La battuta più bella e feroce è stata pescata su Facebook. Serve un minimo di conoscenza cinematografica per apprezzarne il profumo, ma avendo pescato nel mare azzurro dei «Blues Brothers» non dovrebbe essere così difficile.
Dice: «I grillini dell’Illinois», tutto qui, ma è una bomba perchè schiaffa il marchio Cinque Stelle dove, nella sceneggiatura di questo meraviglioso film, c’erano i nazisti dell’Illinois, cialtroni e pupazzi ma sempre nazisti.
Una iperbole, non c’è dubbio, resa possibile dalla cialtroneria del post con cui Grillo e Casaleggio sottraggono i Cinque Stelle all’orbita dei diritti umani, così come li interpreta la sinistra, e li ricolloca più opportunamente a destra lepennista, assieme alla Lega e al Pdl del caimano.
Del resto, non si può pensare di fare quello che hanno fatto — smentire in differita la posizione dei senatori M5S in favore dell’eliminazione del reato di clandestinità — e restare indenni.
Come in altre occasioni, i fans si dividono tra lealisti e «non se ne può più di voi», ma questa volta si ha la sensazione che l’intervento dei due capibastone abbia toccato l’altare delle coscienze dove riposa il giudizio morale e se ne custodiscono i valori fondanti.

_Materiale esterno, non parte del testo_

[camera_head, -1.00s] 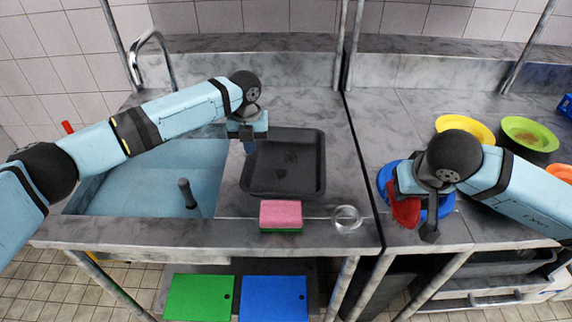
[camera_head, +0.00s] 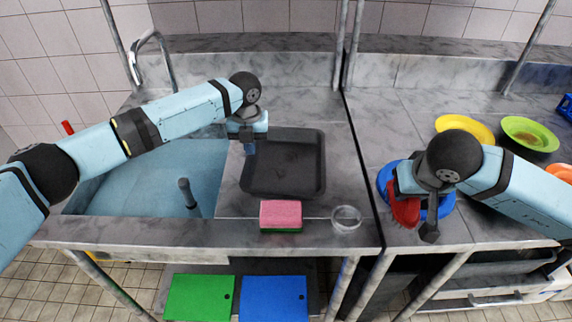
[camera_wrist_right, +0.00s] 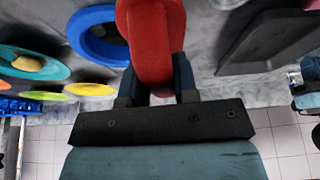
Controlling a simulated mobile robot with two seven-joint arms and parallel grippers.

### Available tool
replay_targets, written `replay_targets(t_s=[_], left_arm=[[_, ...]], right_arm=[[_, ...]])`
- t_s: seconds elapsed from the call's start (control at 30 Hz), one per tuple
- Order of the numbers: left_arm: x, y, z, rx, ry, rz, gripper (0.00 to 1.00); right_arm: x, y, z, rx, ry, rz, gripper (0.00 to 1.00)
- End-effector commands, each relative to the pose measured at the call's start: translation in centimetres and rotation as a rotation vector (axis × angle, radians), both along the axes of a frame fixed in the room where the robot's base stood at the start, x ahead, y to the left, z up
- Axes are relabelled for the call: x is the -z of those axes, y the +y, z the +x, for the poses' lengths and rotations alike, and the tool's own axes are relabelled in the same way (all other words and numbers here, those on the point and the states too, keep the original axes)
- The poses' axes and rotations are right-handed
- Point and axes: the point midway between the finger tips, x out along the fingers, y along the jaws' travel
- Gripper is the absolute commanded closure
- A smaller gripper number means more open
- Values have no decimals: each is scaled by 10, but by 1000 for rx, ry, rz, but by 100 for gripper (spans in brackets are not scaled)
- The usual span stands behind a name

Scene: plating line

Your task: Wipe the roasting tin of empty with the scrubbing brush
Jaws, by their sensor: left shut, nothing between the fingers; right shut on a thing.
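The roasting tin (camera_head: 312,180) is a dark rectangular pan lying on the counter right of the sink. Faint darker marks show on its floor. It appears as a dark slab in the right wrist view (camera_wrist_right: 262,42). My left gripper (camera_head: 249,147) is shut and empty at the tin's upper left edge; I cannot tell whether it touches. My right gripper (camera_head: 412,192) is shut on a red thing, apparently the scrubbing brush (camera_head: 404,211). The brush is clear between the fingers in the right wrist view (camera_wrist_right: 152,45).
A blue plate (camera_head: 446,208) lies below my right gripper. A pink and green sponge (camera_head: 281,214) and a clear glass (camera_head: 346,218) stand in front of the tin. The sink (camera_head: 140,180) is at left. Yellow (camera_head: 466,125) and green (camera_head: 530,132) dishes stand at right.

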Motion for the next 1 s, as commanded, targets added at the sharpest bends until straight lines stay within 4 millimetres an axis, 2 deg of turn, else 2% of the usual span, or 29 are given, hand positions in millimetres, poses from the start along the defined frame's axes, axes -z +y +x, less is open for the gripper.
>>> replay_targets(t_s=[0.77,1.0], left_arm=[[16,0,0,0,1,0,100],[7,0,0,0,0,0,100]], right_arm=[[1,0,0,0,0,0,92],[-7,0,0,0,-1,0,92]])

Grillo e Casaleggio sanno: ma se il Pd non si sfascia e il Pdl invece molto probabilmente sì, dove dovrebbero andare a prendere i voti? Ma a destra, è evidente.
Pochissimi commenti tengono la palla in mezzo: «È stato un errore ma rimediamo”; i più, si lanciano di qui o di là , con nettezza e si ha la sensazione che questa volta gli addii alle armi siano concreti.
Esempi a ruota libera.
Esteban, che nel M5S aveva riposto «tante speranze», dichiara che secondo lui siamo di fronte «al provincialismo nazionalista da salumieri» e di questo «quei due milionari con la pancia piena» dovrebbero vergognarsi.
Dov’è finita l’antica riverenza, in Illinois?
«Gi» avvisa i piloti che avendo lui sognato stupidamente un Movimento senza confini, alla luce dei fatti ritiene che «Beppe non lo rappresenta più».
Aldo introduce riflessioni da urologo nel suo breve addio: «Beppe — annota — ho votato M5S perchè finalmente potevo avere persone normali, come me, a rappresentarmi, non per subire i capricci della tua prostata».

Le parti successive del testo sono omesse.